Das Motiv der Menschwerdung
Gemäß der Lehre der Kirche und der Hl. Schrift war die Menschwerdung Gottes das Heilmittel für den Sündenfall der Menschen. Im Glaubensbekenntnis beten wir nämlich: „Für uns Menschen und um unsres Heils willen ist er vom Himmel herabgestiegen“, und im Exsultet der Osternacht heißt es: „O glückliche Schuld, die verdiente, einen so erhabenen und großen Erlöser zu haben.“ Auch das Evangelium sagt: „Der Menschensohn ist gekommen, um zu suchen und zu retten, was verloren war“ (Lk 19,10). Der Name Jesus, der dem Messias nach dem Gebot des Erzengels Gabriel gegeben wird (Lk 1,31; Mt 1,21), bedeutet gerade Erlöser oder Retter. Demnach scheint es, dass Gott nicht Mensch geworden wäre, wenn Adam die Prüfung bestanden hätte.
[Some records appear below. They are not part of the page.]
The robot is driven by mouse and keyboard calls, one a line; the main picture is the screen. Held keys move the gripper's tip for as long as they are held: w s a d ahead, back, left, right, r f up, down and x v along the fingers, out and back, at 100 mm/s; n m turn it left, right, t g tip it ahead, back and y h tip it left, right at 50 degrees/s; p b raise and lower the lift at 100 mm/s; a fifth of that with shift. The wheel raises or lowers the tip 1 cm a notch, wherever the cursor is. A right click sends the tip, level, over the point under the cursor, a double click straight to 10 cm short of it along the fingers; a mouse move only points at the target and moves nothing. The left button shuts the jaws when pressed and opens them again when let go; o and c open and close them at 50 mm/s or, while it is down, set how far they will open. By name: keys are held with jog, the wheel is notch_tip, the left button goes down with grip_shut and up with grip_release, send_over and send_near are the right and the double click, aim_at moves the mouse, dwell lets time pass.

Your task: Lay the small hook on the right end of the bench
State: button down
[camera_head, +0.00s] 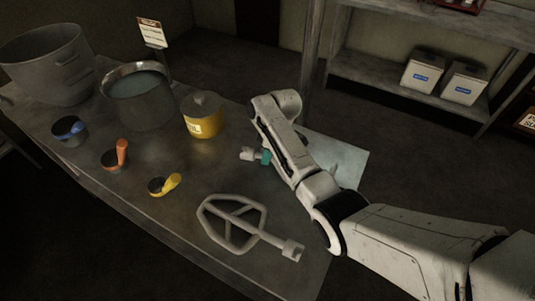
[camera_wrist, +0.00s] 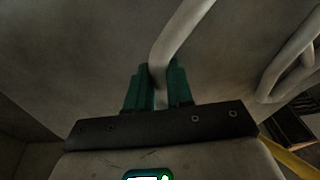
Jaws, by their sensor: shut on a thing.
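The small hook shows in the wrist view as a curved pale grey rod (camera_wrist: 178,42) between the two teal fingers of my gripper (camera_wrist: 158,88). In the head view a pale end of the hook (camera_head: 248,154) sticks out to the left of my gripper (camera_head: 265,157). My gripper is shut on it, over the bench (camera_head: 185,228). Most of the hook is hidden behind my arm in the head view, and I cannot tell its height over the bench. The right end of the bench, with a paler area (camera_head: 345,158), shows just beyond my arm.
A large flat paddle (camera_head: 231,213) lies on the near part of the bench. A yellow lidded pot (camera_head: 203,122), a steel pot (camera_head: 145,105), a large bucket (camera_head: 45,65) and several small scoops stand to the left. A shelf with white bins (camera_head: 430,72) stands behind.

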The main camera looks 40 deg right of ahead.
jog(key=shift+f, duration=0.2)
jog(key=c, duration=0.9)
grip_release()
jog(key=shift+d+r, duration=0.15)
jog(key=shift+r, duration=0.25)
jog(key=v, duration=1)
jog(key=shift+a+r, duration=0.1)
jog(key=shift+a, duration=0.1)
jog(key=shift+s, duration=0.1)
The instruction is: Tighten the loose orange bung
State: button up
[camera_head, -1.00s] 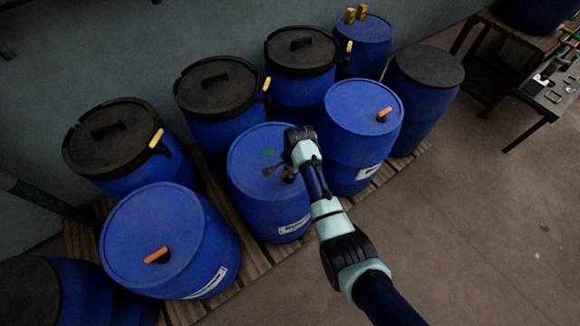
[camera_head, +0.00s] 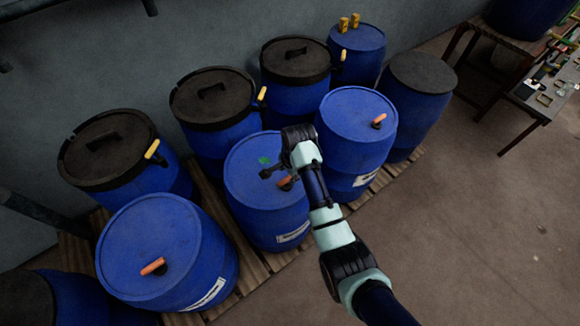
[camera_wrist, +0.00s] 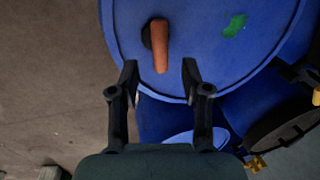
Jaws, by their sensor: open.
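An orange bung handle (camera_wrist: 160,45) sits on a dark round fitting on the lid of a blue drum (camera_wrist: 200,50). In the wrist view it lies ahead of my open gripper (camera_wrist: 159,72), roughly in line with the gap between the fingertips. In the head view my gripper (camera_head: 272,178) is over the middle front drum (camera_head: 270,215), and the bung (camera_head: 286,183) shows partly behind my arm. Two other orange bungs show, one on the left front drum (camera_head: 154,266) and one on the right drum (camera_head: 379,121). I cannot tell by sight which is loose.
Black-lidded drums (camera_head: 110,145) with yellow handles stand in a row behind. A pallet (camera_head: 250,275) lies under the drums. A green mark (camera_wrist: 235,25) is on the lid. A tool bench (camera_head: 535,100) is at the far right. The floor (camera_head: 470,220) at right is clear.

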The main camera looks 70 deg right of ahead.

So sagen es auch mehrere Kirchenväter, z. B. der hl. Cyrill von Alexandrien: „Wenn wir nicht gesündigt hätten, wäre der Sohn Gottes nicht uns ähnlich geworden.“[1] Oder Augustinus: „Wenn der Mensch nicht gesündigt hätte, wäre der Menschensohn nicht gekommen.“[2]
Seit dem Mittelalter gibt es aber auch eine ganze Reihe von Theologen, die der Meinung sind, Gott habe unabhängig vom Sündenfall beschlossen, das Schöpfungswerk durch den Gottmenschen zu krönen. Dies vertritt z. B. der hl. Franz von Sales, der schreibt:
„Von Ewigkeit her erkannte Gott, dass es in seiner Macht steht, zahllose Geschöpfe verschiedener Eigenschaften und Vollkommenheiten zu erschaffen, denen er sich mitteilen könnte. Er erwog nun, dass unter allen Möglichkeiten, sich mitzuteilen, es keine so innige und erhabene gäbe, als sich so mit einer geschaffenen Natur zu vereinigen, dass diese förmlich auf die Gottheit gepfropft und ihr einverleibt und so mit ihr eine einzige Person würde. Daher beschloss die göttliche Güte, die von selber und durch sich selbst zur Mitteilung drängt, eine solche Vereinigung mit einem Geschöpf einzugehen.“[3]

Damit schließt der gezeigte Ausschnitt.